Warum schlugen die IS-Terroristen gerade jetzt zu?

Darüber kann man nur spekulieren, die Täter sind entweder tot oder auf der Flucht. Ein „Testament“, das einer von ihnen hinterließ, lässt vermuten, dass der Fahndungsdruck so groß war, dass sie nicht länger warten wollten.

Wie groß ist die Gefahr nach Brüssel?

Sie ist groß, weil Verdächtige noch auf der Flucht sind. Sie könnten erneut zuschlagen, weil sie sich in die Enge getrieben fühlen. Besonders sensibel: Die Gruppe der Attentäter spähte offenbar auch einen belgischen Nuklearexperten aus. Das nährt den Verdacht: Die Attentäter hatten auch Atomkraftwerke im Visier.

Welche Strategie verfolgt der IS?

Der IS verfolgt mehrere Strategien: Aufbau eines Staates in Nahost, Kampf gegen die „Ungläubigen“ in der Welt – und schlicht Terror.
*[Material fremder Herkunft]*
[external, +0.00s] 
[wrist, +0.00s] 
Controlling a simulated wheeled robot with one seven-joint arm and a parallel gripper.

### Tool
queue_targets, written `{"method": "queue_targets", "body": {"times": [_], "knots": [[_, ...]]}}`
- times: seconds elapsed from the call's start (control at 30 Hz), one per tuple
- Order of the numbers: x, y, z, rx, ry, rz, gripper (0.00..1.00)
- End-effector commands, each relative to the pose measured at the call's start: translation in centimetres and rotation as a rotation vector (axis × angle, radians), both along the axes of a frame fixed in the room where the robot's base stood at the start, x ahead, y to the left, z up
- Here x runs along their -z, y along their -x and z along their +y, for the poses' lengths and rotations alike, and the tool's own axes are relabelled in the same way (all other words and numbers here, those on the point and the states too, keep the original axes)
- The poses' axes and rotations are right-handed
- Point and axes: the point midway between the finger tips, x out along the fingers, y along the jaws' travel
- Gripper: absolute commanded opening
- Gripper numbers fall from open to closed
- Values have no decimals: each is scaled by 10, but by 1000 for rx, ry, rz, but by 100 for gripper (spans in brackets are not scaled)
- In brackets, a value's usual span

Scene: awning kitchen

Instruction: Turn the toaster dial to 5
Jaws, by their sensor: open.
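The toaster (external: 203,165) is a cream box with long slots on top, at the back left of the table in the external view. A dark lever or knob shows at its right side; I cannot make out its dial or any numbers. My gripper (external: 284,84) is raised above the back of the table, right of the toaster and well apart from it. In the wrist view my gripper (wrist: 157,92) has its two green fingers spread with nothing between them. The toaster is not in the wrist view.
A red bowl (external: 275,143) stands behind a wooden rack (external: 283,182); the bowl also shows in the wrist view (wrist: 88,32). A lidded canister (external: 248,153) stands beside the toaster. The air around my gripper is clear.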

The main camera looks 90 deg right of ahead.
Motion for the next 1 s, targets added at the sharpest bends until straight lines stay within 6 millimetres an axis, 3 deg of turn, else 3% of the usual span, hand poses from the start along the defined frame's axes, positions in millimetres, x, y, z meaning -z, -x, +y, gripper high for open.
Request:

Experten erkennen zwei Muster: einerseits der „einsame Wolf“, der sich unabhängig radikalisiert. Andererseits der komplexe Angriff von sogenannten „Hit Teams“ – organisierte Selbstmord-Kommandos. Die Angriffe von Paris, aber auch in Brüssel deuten darauf hin, dass die Strategie der „Hit Teams“ bei den Terroristen an Bedeutung gewinnt. Netzwerke von Islamisten organisieren sich in europäischen Hauptstädten, meist angeführt von einem Drahtzieher, der Kontakt halten kann zu Anführern des IS in Syrien. Der IS hat ein ausgeklügeltes Netzwerk zu organisierten Kriminellen. Sie helfen bei der Beschaffung von Waffen oder gefälschten Papieren. Zudem nutzen IS-Anhänger verschlüsselte Kommunikation etwa über Handy-Apps oder Chaträume bei Computerspielen.

Was droht bei Großveranstaltungen wie der Fußball-EM im Sommer?

Abgesagt wird die EM nicht. „Das wäre eine Niederlage, damit würde man den Terroristen einen Sieg geben“, beteuert der französische Premier Manuel Valls. In einem Turnier kann man kaum Spiele verschieben. Bei Gefahr in Verzug können Partien vereinzelt vor leeren Rängen ausgetragen werden. Die Sicherheitsvorkehrungen sind groß. Die größte Gefahr droht außerhalb der Stadien: in den Fanmeilen oder im Nahverkehr.

Gelingt es Europa, sich besser zu rüsten?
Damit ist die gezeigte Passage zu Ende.